#### Input rows
--

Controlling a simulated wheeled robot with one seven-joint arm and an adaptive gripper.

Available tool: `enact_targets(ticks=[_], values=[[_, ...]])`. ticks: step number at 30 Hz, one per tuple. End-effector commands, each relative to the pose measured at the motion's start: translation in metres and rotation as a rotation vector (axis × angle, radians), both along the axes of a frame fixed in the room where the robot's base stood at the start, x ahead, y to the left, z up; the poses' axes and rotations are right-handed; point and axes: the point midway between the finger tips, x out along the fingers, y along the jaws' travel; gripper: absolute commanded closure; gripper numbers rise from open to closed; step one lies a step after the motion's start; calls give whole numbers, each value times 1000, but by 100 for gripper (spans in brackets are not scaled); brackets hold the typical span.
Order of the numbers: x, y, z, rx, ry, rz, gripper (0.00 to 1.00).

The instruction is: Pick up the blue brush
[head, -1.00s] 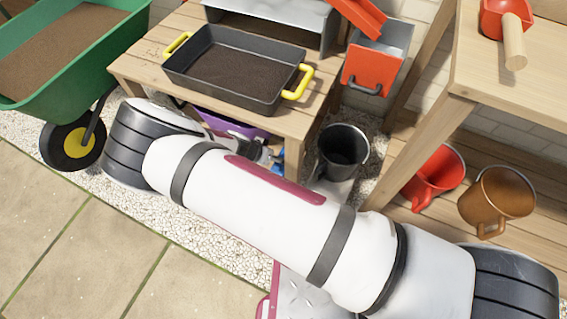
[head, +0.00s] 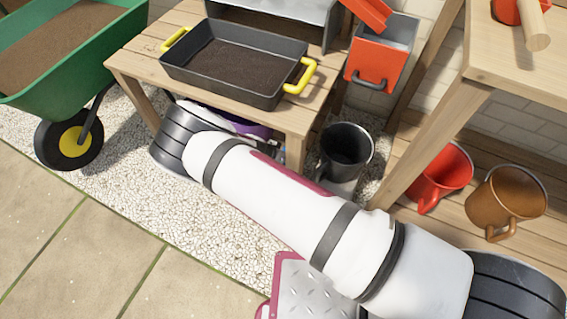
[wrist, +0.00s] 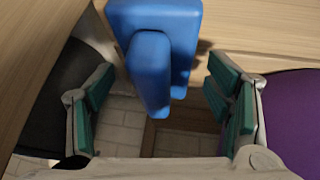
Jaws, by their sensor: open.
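A blue object (wrist: 152,45), which I take to be the blue brush, shows at the top centre of the wrist view against a wooden surface. Its lower end hangs between the fingers of my gripper (wrist: 160,97). The green-padded fingers are open, one on each side of it, with visible gaps. In the head view my own arm hides the gripper and the brush, down by the low wooden table (head: 125,68).
A purple tub (wrist: 292,120) lies close on the right in the wrist view. A black bucket (head: 347,148) stands right of the table leg. A black tray (head: 225,92) of soil sits on the table. A green wheelbarrow (head: 118,62) stands left.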

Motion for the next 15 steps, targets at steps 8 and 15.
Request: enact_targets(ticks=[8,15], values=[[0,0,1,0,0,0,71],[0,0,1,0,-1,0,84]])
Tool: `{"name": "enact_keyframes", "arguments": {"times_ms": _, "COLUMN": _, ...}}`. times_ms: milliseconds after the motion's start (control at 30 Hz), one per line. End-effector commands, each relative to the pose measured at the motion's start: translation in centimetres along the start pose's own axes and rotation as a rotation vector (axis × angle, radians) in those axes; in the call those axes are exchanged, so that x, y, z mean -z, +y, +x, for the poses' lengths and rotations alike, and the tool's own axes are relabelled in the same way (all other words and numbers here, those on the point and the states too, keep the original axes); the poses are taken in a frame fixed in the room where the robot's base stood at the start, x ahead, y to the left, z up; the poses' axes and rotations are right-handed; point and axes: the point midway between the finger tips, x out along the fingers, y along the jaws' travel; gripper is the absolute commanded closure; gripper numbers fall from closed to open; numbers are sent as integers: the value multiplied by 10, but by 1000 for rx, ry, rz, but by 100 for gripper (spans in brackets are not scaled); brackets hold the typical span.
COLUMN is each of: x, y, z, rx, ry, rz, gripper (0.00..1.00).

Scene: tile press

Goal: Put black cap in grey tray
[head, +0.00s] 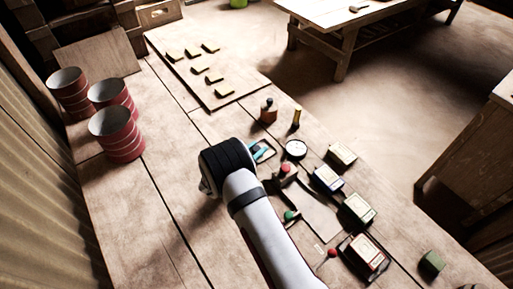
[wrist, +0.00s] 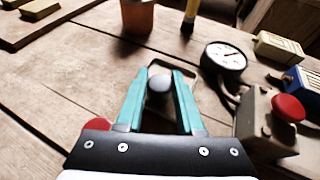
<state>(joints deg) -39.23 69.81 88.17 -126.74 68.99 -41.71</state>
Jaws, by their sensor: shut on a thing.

--

#### Job
Among the entries, how many lines include the word "closure"? Answer with a single number and nothing further.

#### Answer for the task
2